The Bard gets a stripped down treatment from one of the most unlikely of candidates: Joss Whedon, recent maker of massively expensive geek boy extravaganzas.
The man who gave us The Avengers got his buddies together at his house to shoot a rather reputable and very pleasant black and white take on Shakespeare's Much Ado About Nothing, just to show us that things don't have to explode all of the time in his cinematic forays. The result is intimate, funny and even unique for a play that has been adapted many times.
The film was shot in less than two weeks, an extension of parties Whedon hosted with friends and colleagues that featured Shakespeare readings. Consequently, it has the look of a quaint dinner party, with women in sundresses and men in tailored suits. It's a breezy experiment that works for most of its running time.
Some of the conventions and odd twists of centuries-old Shakespeare's plays don't necessarily fit in a modern setting. There are a few moments that come off a bit awkwardly. Conversely, there are times during this production where the exchanges seem organic and natural, and the words and plot developments stream as if the thing were written yesterday. Crazy how that Shakespeare stuff plays today.
The trick wedding near the film's end is probably the best example of Shakespeare's tactics not translating to a modern presentation. Still, it's fun to watch the likes of Clark Gregg as Leonato fighting to have the whole thing make sense; even when Much Ado sputters a bit, the performers are still game.
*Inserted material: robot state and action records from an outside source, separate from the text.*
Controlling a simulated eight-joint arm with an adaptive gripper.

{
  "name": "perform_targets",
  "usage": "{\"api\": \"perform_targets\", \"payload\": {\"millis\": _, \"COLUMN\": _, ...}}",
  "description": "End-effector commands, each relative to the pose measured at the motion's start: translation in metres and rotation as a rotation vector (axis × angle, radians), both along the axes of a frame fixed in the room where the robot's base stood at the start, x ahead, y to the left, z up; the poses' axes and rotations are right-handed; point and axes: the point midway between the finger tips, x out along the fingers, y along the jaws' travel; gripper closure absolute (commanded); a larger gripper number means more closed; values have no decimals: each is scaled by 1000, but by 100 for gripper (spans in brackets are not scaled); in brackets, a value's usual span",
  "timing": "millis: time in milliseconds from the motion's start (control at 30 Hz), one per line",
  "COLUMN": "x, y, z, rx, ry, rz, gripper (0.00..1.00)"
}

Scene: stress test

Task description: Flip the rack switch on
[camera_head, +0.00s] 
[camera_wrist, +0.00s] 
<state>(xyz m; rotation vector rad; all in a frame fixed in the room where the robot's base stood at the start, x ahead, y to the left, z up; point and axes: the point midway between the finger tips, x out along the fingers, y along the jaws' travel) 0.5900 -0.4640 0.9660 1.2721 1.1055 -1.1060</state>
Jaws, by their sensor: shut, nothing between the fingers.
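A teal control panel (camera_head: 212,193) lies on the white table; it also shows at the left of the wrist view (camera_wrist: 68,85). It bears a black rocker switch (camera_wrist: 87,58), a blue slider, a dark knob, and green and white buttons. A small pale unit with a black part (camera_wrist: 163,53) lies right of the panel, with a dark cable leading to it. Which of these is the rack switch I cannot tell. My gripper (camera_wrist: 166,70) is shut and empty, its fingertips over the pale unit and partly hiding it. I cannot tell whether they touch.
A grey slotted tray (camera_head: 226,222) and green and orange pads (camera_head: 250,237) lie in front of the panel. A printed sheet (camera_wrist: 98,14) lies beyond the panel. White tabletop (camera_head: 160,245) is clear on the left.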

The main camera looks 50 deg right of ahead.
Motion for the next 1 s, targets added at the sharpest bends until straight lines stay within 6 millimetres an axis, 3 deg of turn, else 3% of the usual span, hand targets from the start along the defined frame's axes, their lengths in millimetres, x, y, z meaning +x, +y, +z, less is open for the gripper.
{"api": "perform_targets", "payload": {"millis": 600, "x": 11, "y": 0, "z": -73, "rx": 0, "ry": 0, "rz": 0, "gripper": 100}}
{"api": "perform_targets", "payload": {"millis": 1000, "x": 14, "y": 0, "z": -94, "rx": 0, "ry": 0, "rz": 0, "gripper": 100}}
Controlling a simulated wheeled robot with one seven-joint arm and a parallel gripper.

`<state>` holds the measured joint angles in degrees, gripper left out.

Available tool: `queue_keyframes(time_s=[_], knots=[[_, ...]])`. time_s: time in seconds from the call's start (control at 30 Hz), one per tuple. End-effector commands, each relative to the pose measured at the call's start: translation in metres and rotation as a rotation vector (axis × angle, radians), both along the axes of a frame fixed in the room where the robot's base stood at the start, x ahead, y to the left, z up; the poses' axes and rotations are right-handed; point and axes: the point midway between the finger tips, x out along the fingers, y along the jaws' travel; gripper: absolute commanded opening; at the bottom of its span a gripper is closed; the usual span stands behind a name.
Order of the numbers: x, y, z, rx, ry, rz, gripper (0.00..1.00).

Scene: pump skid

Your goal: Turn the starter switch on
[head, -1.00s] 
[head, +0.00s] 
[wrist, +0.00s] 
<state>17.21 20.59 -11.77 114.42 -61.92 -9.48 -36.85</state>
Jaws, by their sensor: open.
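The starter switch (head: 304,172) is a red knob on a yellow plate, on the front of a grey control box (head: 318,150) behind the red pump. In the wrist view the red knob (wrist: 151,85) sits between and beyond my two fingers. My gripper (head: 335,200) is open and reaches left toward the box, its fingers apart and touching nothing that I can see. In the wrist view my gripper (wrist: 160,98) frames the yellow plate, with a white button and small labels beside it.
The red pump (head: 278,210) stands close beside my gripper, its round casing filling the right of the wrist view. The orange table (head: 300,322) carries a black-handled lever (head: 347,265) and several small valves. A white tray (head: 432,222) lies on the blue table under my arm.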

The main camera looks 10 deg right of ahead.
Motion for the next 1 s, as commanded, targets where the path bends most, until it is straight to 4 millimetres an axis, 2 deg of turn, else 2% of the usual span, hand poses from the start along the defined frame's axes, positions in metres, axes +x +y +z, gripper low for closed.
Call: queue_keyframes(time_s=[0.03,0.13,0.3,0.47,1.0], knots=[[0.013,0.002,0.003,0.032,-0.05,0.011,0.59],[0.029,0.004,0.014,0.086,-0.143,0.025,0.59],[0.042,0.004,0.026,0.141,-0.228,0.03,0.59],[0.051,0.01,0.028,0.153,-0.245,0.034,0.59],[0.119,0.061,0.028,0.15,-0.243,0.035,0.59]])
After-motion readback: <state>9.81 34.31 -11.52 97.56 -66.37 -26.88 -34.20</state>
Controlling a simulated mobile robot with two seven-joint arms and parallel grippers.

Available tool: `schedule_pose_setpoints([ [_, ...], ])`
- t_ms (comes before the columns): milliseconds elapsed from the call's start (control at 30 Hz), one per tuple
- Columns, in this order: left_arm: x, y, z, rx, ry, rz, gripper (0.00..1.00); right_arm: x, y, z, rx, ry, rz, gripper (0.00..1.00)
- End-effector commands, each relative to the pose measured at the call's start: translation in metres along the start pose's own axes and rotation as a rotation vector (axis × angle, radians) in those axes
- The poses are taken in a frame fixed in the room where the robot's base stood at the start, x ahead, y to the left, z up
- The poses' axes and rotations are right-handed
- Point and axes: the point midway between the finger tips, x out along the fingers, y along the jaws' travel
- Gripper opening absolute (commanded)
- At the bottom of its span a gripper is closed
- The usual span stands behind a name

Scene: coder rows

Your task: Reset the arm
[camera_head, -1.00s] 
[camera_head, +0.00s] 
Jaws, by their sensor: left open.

Having impressed Whedon at one of his shindigs, Amy Acker and Alexis Denisof are awarded the plum parts of Beatrice and Benedick, the reluctant lovers who fall for each other in the most whimsical of ways. Both tear into their parts like a lion tearing into a zebra that's been basted with peanut butter (For this particular illustration, I have imagined a lion that really loves peanut butter to amplify my point. Not sure if peanut butter lust is standard among lions).
Acker shines the most, bringing a sophisticated sass to a role played by Emma Thompson on screen in Kenneth Branagh's more traditional movie adaptation (with the exception of casting Keanu Reeves as the bad guy; nothing traditional about that). She engagingly depicts the "never fall in love" Beatrice's character transition from stubborn wisecracker to swooning and most certainly available.
Providing some of the film's funnier moments is Denisof, especially when Benedick utilizes some pushups and yoga moves to impress Beatrice during a conversation. Denisof employs little touches, like the shaving of his beard, to depict Benedick's transformation from snarky antagonist to silly suitor.
It's nice to see Gregg alive again in a Whedon movie after biting the dust in The Avengers. He proves right at home in the patriarch role and, given his outerwear, had me thinking he might call upon the Hulk when his daughter Hero (Jillian Morgese) is betrayed by Don Pedro (Reed Diamond). Another Whedon vet, Nathan Fillion, provides decent comic relief as the lawman, Dogberry.
Taking over for Keanu Reeves would be Sean Maher as Don John. He's a little more at home in the part, though his performance isn't necessarily impactful. I did like Whedon's stylistic touch of showing Don John's arrest on a cellular phone's video screen.
As with most efforts to adapt Shakespeare, this one doesn't always work—but when it does it pops and crackles with the best of them. Whedon, as it turns out, has very constructive parties. I'm wondering: did he have a lot of Halloween parties where people came dressed as Marvel characters? Is that how we wound up with The Avengers?